People who have experienced the coherence of time,” he said, meaning “the interconnection of the stages of life,” they are “the ones who carry the times.” He saw that making an idol of youth would lead to stagnation. “In this period of history,” he mused, “when the future is the predominant concern and people therefore seek to stop the clock at a certain point, perhaps by far the most important thing we can learn is to say a wholehearted ‘Yes!’ to older people and to our own growing old and, in so doing, to accept time and the future.”

Even today, one may see that youthful protestors seem to be restless and rootless, but really they want to stop time and preserve their own age. They behave as though they had found a magical Fountain of Youth. Meanwhile, with colossal self-flattery, they act as if all of human history had been awaiting them. Thus, they think that the vast inheritance of Christian civilization has fallen into their hands. However, in a Saint Sylvester’s Day homily when he was Cardinal Archbishop of Munich, Ratzinger observed, “When we are baptized, the Tradition is not handed over to us, we are handed over to the Tradition.”

From one perspective, impatient with anything deemed to be outdated, the Church and her creeds and catechisms must get with the times. If the Church does not catch up, the thinking goes, she will be left behind, unable to witness or minister to anyone. That assertion holds an emotional appeal, but it has the sheep leading their shepherd.

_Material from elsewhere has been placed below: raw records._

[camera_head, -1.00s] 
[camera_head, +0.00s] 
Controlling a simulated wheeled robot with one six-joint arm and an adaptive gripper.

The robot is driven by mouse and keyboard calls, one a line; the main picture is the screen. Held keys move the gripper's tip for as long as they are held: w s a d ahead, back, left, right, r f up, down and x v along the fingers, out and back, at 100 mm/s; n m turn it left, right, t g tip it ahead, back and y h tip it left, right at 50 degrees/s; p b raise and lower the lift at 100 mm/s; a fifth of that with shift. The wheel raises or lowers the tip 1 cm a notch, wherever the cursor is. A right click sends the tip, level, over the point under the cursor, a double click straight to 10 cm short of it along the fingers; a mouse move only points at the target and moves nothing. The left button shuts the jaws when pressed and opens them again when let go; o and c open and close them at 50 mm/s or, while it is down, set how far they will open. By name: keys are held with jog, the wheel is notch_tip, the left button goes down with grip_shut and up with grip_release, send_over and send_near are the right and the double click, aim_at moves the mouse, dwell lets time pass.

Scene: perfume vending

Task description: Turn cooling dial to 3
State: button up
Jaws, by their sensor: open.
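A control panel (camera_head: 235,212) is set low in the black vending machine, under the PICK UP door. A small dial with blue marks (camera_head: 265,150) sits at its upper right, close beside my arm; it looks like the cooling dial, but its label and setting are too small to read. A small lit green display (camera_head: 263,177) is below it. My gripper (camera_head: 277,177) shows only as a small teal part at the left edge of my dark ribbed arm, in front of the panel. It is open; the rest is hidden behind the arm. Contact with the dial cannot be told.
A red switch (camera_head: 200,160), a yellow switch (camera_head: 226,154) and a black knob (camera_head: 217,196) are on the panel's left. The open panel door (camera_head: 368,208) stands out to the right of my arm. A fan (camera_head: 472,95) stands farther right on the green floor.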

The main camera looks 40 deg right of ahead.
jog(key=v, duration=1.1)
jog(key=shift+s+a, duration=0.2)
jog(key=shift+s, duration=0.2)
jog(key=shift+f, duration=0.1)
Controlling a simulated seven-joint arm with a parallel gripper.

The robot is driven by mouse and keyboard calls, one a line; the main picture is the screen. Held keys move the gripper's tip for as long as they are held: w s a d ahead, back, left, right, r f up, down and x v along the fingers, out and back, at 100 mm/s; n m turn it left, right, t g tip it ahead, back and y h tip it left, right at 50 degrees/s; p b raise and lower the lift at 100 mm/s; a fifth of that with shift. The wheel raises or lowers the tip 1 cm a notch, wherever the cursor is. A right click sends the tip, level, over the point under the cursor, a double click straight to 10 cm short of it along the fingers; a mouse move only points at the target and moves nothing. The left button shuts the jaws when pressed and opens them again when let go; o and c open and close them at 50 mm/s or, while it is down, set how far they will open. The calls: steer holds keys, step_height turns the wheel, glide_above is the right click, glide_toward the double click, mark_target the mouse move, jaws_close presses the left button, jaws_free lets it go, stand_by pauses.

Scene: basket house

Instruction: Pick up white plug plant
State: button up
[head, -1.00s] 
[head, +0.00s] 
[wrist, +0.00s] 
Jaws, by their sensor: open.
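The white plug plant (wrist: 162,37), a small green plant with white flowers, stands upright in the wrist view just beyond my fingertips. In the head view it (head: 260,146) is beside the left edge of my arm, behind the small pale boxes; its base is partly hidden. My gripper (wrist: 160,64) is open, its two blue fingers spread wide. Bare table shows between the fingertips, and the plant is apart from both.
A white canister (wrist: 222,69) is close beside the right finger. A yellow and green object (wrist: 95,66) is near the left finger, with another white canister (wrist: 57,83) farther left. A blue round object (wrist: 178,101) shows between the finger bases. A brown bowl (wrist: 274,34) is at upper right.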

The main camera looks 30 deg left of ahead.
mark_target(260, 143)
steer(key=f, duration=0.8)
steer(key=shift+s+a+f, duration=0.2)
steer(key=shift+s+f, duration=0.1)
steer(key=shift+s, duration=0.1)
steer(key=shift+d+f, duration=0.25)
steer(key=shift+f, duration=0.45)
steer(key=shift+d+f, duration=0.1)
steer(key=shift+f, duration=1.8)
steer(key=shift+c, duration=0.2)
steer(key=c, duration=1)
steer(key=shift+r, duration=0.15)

Adapting the Creed to the times offers endless job security, the times changing as they do, but that effort just repeats what people said to Christ on the first Good Friday: “Come down from that cross, and then we will believe in you!” Just come down to our level, be just like us, and then we will follow you. For some people, maybe some traps are just too obvious to see. One of Joseph Ratzinger’s great gifts was seeing those traps and clearly pointing out to us the right path around them. May choirs of angels lead him to his rest.